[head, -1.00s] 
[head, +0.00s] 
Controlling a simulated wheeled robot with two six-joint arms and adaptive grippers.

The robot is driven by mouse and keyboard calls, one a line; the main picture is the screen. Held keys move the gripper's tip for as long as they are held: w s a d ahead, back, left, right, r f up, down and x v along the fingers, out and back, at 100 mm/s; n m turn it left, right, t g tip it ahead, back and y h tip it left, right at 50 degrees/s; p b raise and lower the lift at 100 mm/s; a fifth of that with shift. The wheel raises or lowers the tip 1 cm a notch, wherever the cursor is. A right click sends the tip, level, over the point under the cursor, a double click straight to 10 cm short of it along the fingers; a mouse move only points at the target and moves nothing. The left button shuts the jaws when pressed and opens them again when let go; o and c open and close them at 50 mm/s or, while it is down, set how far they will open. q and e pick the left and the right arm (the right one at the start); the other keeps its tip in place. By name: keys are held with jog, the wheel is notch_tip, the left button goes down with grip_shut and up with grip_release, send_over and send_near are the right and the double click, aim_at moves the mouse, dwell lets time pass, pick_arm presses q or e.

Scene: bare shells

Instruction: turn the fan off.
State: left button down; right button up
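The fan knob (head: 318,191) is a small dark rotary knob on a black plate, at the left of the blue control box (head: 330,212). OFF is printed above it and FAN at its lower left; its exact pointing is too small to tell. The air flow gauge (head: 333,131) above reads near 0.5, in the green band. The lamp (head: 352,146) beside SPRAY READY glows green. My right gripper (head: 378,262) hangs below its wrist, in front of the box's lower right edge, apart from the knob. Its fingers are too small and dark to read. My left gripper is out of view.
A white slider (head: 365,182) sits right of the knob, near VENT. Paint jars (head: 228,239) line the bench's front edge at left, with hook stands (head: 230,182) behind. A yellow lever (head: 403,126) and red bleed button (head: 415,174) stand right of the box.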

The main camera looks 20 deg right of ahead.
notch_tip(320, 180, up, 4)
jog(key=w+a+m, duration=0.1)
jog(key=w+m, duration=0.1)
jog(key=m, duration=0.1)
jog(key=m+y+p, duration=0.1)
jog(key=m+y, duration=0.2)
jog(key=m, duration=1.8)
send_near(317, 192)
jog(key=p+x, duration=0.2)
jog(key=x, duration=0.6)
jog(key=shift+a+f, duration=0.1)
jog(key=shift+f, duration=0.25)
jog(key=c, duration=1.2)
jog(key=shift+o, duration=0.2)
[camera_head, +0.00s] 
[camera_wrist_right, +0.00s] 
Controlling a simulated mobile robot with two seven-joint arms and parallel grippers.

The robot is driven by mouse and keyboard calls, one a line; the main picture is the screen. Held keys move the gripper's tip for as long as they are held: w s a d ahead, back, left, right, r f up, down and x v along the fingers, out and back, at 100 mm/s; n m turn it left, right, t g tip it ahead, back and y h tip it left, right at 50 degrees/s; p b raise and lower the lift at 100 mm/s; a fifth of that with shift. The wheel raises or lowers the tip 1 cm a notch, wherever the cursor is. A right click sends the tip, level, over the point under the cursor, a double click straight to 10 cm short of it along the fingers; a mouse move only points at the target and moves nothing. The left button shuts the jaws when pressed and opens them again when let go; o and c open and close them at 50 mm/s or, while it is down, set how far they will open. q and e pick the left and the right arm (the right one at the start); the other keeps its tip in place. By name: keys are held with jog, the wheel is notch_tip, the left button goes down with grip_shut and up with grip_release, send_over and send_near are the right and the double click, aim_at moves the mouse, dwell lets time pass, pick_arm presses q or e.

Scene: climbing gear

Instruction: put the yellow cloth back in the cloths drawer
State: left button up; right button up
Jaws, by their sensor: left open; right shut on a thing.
======
◆ GIVEN EXERCISE
Repeat word for word every line from the start of the entries to the line holding "Controlling a simulated wheeled", inclusive, and nothing else.

◆ TASK ANSWER
[head, -1.00s] 
[head, +0.00s] 
Controlling a simulated wheeled robot with two six-joint arms and adaptive grippers.

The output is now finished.